Publicação: 04/07/2016 03:00

Luzilá Gonçalves Ferreira, que nunca esteve ligada a movimentos ou escolas literárias, numa região marcada por dois dos mais importantes movimentos culturais do país, o regional e o armorial, sem falar na estética político-social de Hermilo Borba Filho ou da estrutura cosmopolita de Osman Lins, enriqueceu a nossa ficção com Muito além do corpo, romance ligado ao universo feminino, revelando uma obra reflexiva em torno do amor, embora sua maior qualidade esteja ligada ao apuro técnico, um artesanato de alta qualidade, elaborado e uma linguagem sensível, delicada, amorosa.
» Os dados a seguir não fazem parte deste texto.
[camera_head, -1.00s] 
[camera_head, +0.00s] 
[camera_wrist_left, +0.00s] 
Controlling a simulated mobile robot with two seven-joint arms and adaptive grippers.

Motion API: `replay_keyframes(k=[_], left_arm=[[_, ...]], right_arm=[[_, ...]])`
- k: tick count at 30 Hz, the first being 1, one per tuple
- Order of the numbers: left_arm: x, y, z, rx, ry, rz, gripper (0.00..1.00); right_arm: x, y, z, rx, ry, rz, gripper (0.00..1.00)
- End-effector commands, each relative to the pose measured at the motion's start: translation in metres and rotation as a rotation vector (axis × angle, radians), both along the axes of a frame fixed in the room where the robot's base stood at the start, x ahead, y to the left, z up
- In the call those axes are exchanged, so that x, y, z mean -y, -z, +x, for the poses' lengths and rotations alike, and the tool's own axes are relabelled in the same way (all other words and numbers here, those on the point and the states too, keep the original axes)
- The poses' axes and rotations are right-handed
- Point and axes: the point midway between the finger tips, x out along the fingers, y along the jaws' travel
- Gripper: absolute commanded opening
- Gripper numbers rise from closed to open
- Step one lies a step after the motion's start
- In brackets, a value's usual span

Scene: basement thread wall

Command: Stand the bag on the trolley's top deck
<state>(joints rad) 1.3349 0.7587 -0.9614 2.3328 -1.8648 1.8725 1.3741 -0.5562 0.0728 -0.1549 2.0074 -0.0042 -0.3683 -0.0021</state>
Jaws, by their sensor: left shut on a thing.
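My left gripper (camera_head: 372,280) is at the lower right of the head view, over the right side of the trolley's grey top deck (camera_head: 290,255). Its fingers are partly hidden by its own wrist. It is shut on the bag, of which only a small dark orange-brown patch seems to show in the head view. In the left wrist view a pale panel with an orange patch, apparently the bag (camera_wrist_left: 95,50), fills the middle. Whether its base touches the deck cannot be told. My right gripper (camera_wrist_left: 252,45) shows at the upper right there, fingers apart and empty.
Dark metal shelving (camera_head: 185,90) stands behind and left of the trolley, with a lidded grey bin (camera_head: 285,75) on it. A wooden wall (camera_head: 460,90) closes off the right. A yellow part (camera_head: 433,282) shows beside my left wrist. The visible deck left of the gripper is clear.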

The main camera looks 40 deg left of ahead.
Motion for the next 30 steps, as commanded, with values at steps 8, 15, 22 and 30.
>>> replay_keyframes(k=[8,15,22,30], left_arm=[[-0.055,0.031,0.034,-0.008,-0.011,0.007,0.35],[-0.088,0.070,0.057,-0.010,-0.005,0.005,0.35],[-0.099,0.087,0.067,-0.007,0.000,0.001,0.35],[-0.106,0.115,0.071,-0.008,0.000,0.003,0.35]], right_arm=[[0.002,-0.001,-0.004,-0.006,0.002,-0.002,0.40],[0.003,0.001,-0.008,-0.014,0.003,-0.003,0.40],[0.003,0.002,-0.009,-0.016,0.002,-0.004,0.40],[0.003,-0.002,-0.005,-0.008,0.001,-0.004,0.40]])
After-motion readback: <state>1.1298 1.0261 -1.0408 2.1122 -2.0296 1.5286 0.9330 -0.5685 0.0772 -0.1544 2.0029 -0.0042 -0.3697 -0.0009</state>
Em princípio, a narrativa é realizada num amplo monólogo interior mas também numa sutil confissão – carta ao amado ou ao corpo idealizado? Por isso é que, em sua maioria, é escrita em terceira pessoa e, imediatamente, numa referência rápida, rapidísima, vai para a segunda pessoa, num jugo sutilíssimo de linguagem, de um hábil domínio de linguagem. Basta o seguinte exemplo:

“Era verdade. Ombros e quadris se equivaliam, as pernas curtas, um pouco de ventre que me comoveu: o tempo começava a trabalhar naquele corpo que eu amava, no abandono do sono. E sabia de cor aquele corpo, cada sinal de pele, que possuías esplêndida, de uma tonalidade perene qe me eram espanto e maravilha”.
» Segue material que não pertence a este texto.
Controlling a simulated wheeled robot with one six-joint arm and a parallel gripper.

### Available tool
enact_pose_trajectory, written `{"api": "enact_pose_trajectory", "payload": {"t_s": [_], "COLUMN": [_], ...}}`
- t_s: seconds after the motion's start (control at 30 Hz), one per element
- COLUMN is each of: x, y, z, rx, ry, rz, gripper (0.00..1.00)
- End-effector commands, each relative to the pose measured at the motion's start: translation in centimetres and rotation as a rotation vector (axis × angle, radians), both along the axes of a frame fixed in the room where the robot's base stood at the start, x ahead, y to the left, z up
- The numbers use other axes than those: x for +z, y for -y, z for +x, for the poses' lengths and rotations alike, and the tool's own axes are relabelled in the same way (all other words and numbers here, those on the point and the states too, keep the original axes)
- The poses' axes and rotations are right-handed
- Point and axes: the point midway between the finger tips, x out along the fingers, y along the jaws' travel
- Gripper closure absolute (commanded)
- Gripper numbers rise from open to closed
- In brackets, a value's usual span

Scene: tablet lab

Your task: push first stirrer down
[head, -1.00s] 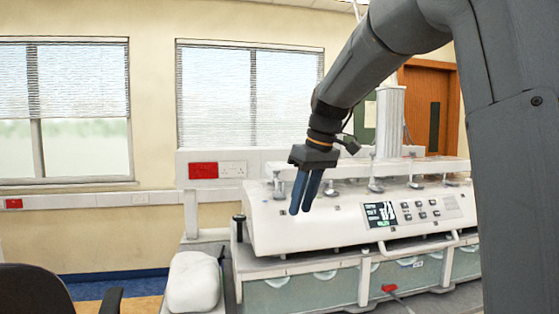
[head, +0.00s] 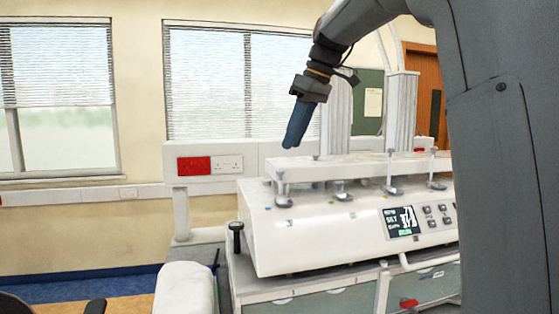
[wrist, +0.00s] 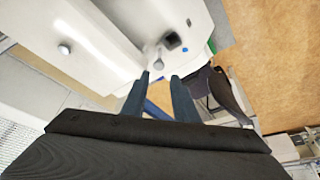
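A white machine (head: 320,230) with a small display stands on the bench in the head view. Several stirrers hang in a row under its white bar (head: 350,167). The leftmost stirrer (head: 283,198) is at the bar's left end, and a second stirrer (head: 341,190) hangs to its right.
Two white columns (head: 401,110) rise behind the bar. A red panel and socket (head: 208,165) are on the wall trunking at the left. A black knob (head: 236,232) stands at the machine's left. A white padded object (head: 185,290) and chair (head: 95,306) are in front at the left.

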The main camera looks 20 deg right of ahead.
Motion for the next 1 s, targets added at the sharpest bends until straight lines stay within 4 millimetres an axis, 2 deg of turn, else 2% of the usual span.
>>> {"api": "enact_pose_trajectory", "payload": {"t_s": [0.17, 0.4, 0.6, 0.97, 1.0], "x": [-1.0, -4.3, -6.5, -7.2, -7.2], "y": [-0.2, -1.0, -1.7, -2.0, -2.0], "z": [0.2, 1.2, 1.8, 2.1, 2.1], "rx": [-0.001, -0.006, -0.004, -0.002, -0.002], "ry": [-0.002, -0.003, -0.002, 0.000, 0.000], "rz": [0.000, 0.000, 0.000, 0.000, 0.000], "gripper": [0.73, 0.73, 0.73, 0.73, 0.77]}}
Observe: todo o texto é escrito claramente em terceira pessoa mas, numa curva narrativa, aparece a segunda pessoa – que possuías esplêndida – e logo retorna à terceira pessoa Na página seguinte, a sutileza desaparece e a segunda pessoa é objetiva: “Havia algo além daquele corpo, que o ultrapassava e lhe dava um sentido que tu mesmo ignoravas. E eu: apenas pressentia”.

Assim, o monólogo interior some para dar lugar à confissão ou carta agora de forma muito objetiva e eloquente, uma conquista técnica bem realizada. Sem dúvida.

Dessa forma, o crítico ou o leitor atento - o leitor inteligente de que falam os formalistas russos - vai descobrindo, pouco a pouco, a riqueza técnica que transforma este romance em obra-prima da ficção pernambucana nesse século de ouro da nossa prosa. Mas não é só isso, teremos ainda algumas técnicas, que passaremos a examinar detalhadamente no próximo artigo.